**TASK TO CARRY OUT:**
Tally how many lines hold the string "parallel". Your reply should be that number alone.

══════════

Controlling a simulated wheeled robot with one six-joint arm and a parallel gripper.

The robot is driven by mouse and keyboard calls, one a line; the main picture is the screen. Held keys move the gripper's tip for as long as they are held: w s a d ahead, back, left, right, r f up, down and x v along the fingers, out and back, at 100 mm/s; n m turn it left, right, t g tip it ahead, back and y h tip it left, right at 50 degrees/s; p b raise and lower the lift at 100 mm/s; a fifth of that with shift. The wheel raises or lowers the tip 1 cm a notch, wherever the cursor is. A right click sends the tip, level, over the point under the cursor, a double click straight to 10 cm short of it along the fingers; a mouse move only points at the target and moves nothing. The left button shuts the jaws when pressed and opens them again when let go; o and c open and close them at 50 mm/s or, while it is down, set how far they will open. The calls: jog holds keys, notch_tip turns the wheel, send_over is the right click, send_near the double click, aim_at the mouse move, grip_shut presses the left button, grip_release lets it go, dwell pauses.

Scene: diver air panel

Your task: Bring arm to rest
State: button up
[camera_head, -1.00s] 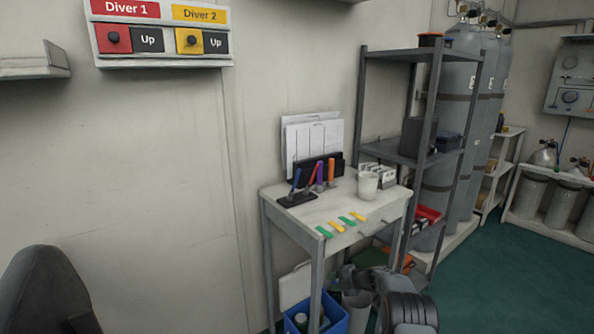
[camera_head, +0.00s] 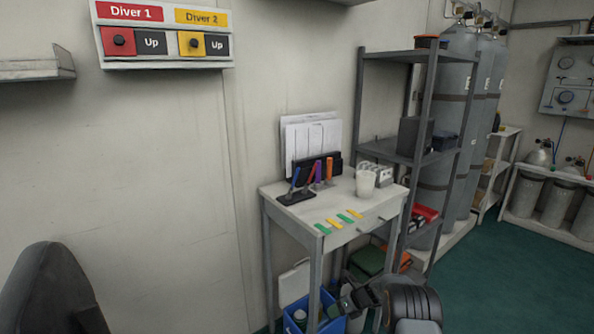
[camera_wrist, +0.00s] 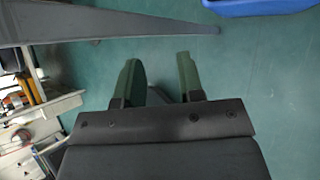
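My arm (camera_head: 410,302) is folded low at the bottom right of the head view, in front of the small table. In the wrist view my gripper (camera_wrist: 158,82) has its two dark green fingers apart, with nothing held between them. Green floor shows beyond the fingers. In the head view the gripper end (camera_head: 350,301) is low beside the blue bin (camera_head: 329,312); its fingertips are hard to make out there.
A dark chair back (camera_head: 45,290) is bottom left. Green floor is open at right.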

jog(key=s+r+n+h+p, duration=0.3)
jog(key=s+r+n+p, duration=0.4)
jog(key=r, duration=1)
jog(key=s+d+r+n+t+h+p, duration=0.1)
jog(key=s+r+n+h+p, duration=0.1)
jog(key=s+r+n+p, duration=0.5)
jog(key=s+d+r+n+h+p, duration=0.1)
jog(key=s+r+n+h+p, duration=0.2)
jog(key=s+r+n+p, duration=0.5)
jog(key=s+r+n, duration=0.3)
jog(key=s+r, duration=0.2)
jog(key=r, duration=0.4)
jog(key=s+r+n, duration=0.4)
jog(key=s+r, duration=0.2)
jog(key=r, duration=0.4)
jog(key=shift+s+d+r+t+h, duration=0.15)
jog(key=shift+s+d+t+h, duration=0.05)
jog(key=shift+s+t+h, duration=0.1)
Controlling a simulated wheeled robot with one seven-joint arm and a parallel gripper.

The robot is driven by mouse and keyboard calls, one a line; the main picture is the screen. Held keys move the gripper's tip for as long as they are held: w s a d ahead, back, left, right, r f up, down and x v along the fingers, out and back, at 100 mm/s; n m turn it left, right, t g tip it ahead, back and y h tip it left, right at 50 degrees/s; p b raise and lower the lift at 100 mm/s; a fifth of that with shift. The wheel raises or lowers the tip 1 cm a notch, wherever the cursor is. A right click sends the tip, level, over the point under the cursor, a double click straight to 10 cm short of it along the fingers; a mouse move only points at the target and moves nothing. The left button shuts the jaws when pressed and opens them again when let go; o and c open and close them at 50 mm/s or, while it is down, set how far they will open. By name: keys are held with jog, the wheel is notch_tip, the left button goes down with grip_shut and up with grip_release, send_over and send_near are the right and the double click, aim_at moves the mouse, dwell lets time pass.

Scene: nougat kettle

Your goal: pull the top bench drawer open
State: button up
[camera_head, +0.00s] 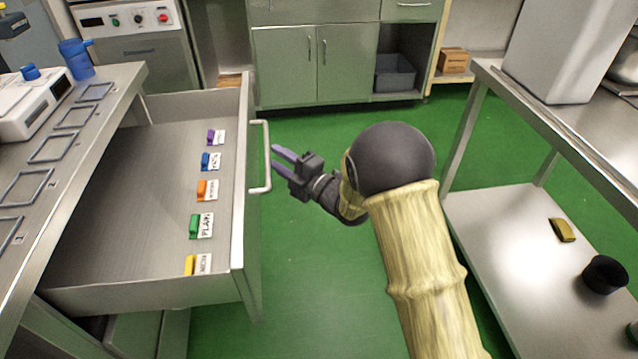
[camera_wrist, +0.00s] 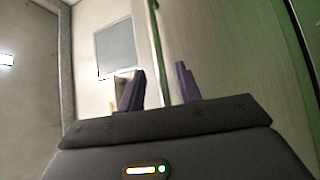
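The top bench drawer (camera_head: 238,230) stands pulled well out from the bench at the left, with its inside showing. Its pale bar handle (camera_head: 266,156) is on the drawer's right-hand front face. My gripper (camera_head: 276,156) is just right of the handle, its fingers pointing at it. The fingers are apart, with a small gap between their tips and the handle in the head view. In the wrist view my gripper (camera_wrist: 160,70) also shows its two fingers spread. A dark greenish vertical strip lies between them; I cannot tell whether it is the handle.
Several coloured labelled clips, among them a green one (camera_head: 195,226), lie in the drawer. A steel bench top (camera_head: 60,190) with frames and a white device is above it. A steel table with a lower shelf (camera_head: 500,250) stands at the right. Green floor (camera_head: 300,270) is clear between.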

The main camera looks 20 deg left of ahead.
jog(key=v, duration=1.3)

══════════

**COMPLETE OUTPUT:**
2